- [TASK OBJECTIVE]
Every entry below should be printed exactly, without its images.

Items listed in a dataset
--- --- ---

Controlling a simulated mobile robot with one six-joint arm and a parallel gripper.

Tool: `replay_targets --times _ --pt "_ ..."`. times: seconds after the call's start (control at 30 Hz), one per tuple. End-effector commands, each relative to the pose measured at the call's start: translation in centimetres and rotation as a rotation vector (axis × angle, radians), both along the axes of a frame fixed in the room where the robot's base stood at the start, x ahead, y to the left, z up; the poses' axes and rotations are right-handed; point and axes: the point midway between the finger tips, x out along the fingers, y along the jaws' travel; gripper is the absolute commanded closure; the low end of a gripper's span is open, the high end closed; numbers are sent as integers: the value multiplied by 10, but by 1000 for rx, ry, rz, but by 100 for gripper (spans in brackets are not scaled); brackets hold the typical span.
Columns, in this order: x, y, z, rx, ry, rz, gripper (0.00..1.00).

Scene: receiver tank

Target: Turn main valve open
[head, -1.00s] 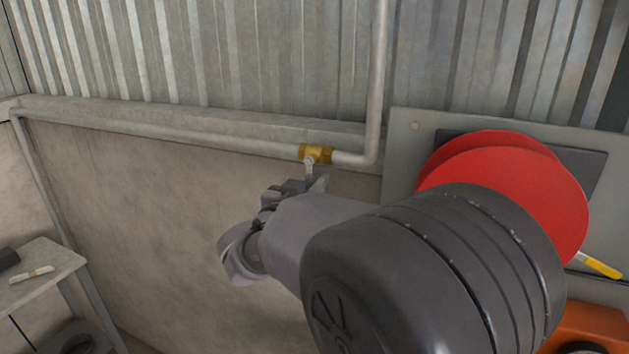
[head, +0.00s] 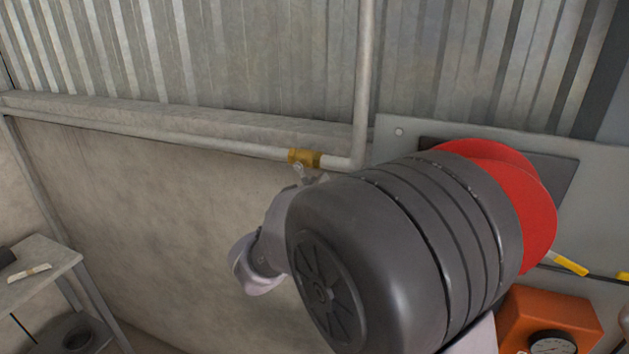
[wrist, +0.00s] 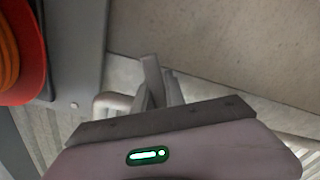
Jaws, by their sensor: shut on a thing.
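The main valve (head: 305,158) is a brass body on the pale pipe along the wall, just left of where the pipe bends upward. A short pale stem (head: 298,171) hangs below it. My gripper (head: 315,181) is just below and right of the brass body, mostly hidden behind my own arm in the head view. In the wrist view my gripper (wrist: 158,92) is shut on a grey bar-like piece (wrist: 151,72), which appears to be the valve's handle. The brass body cannot be made out there. The handle's exact angle is hard to tell.
A red reel (head: 535,205) stands right of my arm on a grey wall panel (head: 400,145). A yellow-ended lever (head: 568,263) and an orange box (head: 550,318) with a gauge are at right. A small table (head: 45,262) is at far left.

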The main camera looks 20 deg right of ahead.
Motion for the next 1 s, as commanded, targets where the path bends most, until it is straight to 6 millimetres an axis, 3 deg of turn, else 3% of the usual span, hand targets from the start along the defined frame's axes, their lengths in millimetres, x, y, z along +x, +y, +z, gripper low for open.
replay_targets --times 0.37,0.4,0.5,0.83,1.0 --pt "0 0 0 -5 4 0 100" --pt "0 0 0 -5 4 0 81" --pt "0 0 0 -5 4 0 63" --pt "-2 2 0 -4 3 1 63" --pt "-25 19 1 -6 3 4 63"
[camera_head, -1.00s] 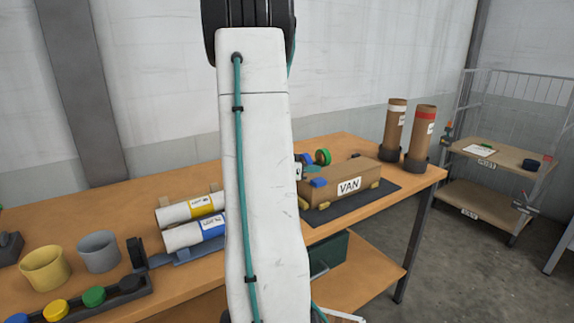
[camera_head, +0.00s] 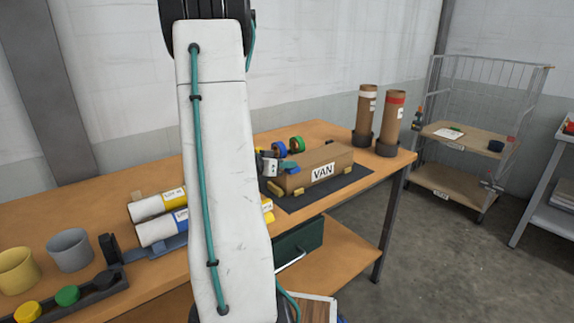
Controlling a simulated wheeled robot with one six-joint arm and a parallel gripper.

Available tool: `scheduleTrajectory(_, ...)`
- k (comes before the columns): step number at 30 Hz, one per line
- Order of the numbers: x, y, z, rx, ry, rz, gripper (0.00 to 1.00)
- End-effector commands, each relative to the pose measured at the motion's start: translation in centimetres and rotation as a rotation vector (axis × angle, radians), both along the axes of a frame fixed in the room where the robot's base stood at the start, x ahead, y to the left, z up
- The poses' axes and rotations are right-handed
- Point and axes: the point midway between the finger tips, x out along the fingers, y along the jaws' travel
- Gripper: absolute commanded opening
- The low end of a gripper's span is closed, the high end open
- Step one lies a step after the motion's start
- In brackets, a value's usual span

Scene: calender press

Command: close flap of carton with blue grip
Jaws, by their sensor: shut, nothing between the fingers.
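The brown carton (camera_head: 338,158) marked VAN lies on a dark mat (camera_head: 300,204) at the right part of the bench. A blue grip (camera_head: 291,168) shows at its left end. The flap's edges and angle are too small to make out. Yellow pieces sit at the carton's lower corners. My white arm link stands upright in front of the bench, left of the carton. It hides part of the bench. My gripper is not in view.
Blue and green tape rolls (camera_head: 296,144) stand behind the carton, with a small labelled object (camera_head: 268,164) to its left. Two brown tubes (camera_head: 391,122) stand at the bench's right end. White rolls (camera_head: 162,228) lie left of my arm. A wire-sided shelf cart (camera_head: 455,180) stands right; open floor lies before it.

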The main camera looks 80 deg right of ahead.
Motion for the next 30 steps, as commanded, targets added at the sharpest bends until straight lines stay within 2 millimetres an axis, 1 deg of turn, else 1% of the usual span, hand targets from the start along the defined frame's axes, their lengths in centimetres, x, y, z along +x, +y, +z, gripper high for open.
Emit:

--- --- ---

- [FULL OUTPUT]
Controlling a simulated mobile robot with one six-joint arm and a parallel gripper.

Tool: `replay_targets --times _ --pt "_ ..."`. times: seconds after the call's start (control at 30 Hz), one per tuple. End-effector commands, each relative to the pose measured at the call's start: translation in centimetres and rotation as a rotation vector (axis × angle, radians), both along the axes of a frame fixed in the room where the robot's base stood at the start, x ahead, y to the left, z up; the poses' axes and rotations are right-handed; point and axes: the point midway between the finger tips, x out along the fingers, y along the jaws' travel; gripper is the absolute commanded closure; the low end of a gripper's span is open, the high end closed; numbers are sent as integers: the value multiplied by 10, but by 1000 for rx, ry, rz, but by 100 for gripper (spans in brackets are not scaled); brackets hold the typical span.
Columns, in this order: x, y, z, rx, ry, rz, gripper (0.00..1.00).

Scene: receiver tank

Target: Turn main valve open
[head, -1.00s] 
[head, +0.00s] 
[wrist, +0.00s] 
Jaws, by their sensor: shut on a thing.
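The main valve (head: 305,158) is a brass body on the pale pipe along the wall, just left of where the pipe bends upward. A short pale stem (head: 298,171) hangs below it. My gripper (head: 315,181) is just below and right of the brass body, mostly hidden behind my own arm in the head view. In the wrist view my gripper (wrist: 158,92) is shut on a grey bar-like piece (wrist: 151,72), which appears to be the valve's handle. The brass body cannot be made out there. The handle's exact angle is hard to tell.
A red reel (head: 535,205) stands right of my arm on a grey wall panel (head: 400,145). A yellow-ended lever (head: 568,263) and an orange box (head: 550,318) with a gauge are at right. A small table (head: 45,262) is at far left.

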The main camera looks 20 deg right of ahead.
Motion for the next 1 s, as commanded, targets where the path bends most, until it is straight to 6 millimetres an axis, 3 deg of turn, else 3% of the usual span, hand targets from the start along the defined frame's axes, their lengths in millimetres, x, y, z along +x, +y, +z, gripper low for open.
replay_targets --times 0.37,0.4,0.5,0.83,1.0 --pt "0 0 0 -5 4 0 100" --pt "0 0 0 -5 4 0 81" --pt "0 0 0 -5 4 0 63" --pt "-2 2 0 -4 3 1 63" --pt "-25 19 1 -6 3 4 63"
[camera_head, -1.00s] 
[camera_head, +0.00s] 
Controlling a simulated wheeled robot with one six-joint arm and a parallel gripper.

Available tool: `scheduleTrajectory(_, ...)`
- k (comes before the columns): step number at 30 Hz, one per line
- Order of the numbers: x, y, z, rx, ry, rz, gripper (0.00 to 1.00)
- End-effector commands, each relative to the pose measured at the motion's start: translation in centimetres and rotation as a rotation vector (axis × angle, radians), both along the axes of a frame fixed in the room where the robot's base stood at the start, x ahead, y to the left, z up
- The poses' axes and rotations are right-handed
- Point and axes: the point midway between the finger tips, x out along the fingers, y along the jaws' travel
- Gripper: absolute commanded opening
- The low end of a gripper's span is closed, the high end open
- Step one lies a step after the motion's start
- In brackets, a value's usual span

Scene: calender press

Command: close flap of carton with blue grip
Jaws, by their sensor: shut, nothing between the fingers.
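The brown carton (camera_head: 338,158) marked VAN lies on a dark mat (camera_head: 300,204) at the right part of the bench. A blue grip (camera_head: 291,168) shows at its left end. The flap's edges and angle are too small to make out. Yellow pieces sit at the carton's lower corners. My white arm link stands upright in front of the bench, left of the carton. It hides part of the bench. My gripper is not in view.
Blue and green tape rolls (camera_head: 296,144) stand behind the carton, with a small labelled object (camera_head: 268,164) to its left. Two brown tubes (camera_head: 391,122) stand at the bench's right end. White rolls (camera_head: 162,228) lie left of my arm. A wire-sided shelf cart (camera_head: 455,180) stands right; open floor lies before it.

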The main camera looks 80 deg right of ahead.
Motion for the next 30 steps, as commanded, targets added at the sharpest bends until straight lines stay within 2 millimetres an axis, 1 deg of turn, else 1% of the usual span, hand targets from the start along the defined frame's axes, their lengths in centimetres, x, y, z along +x, +y, +z, gripper high for open.
Emit:

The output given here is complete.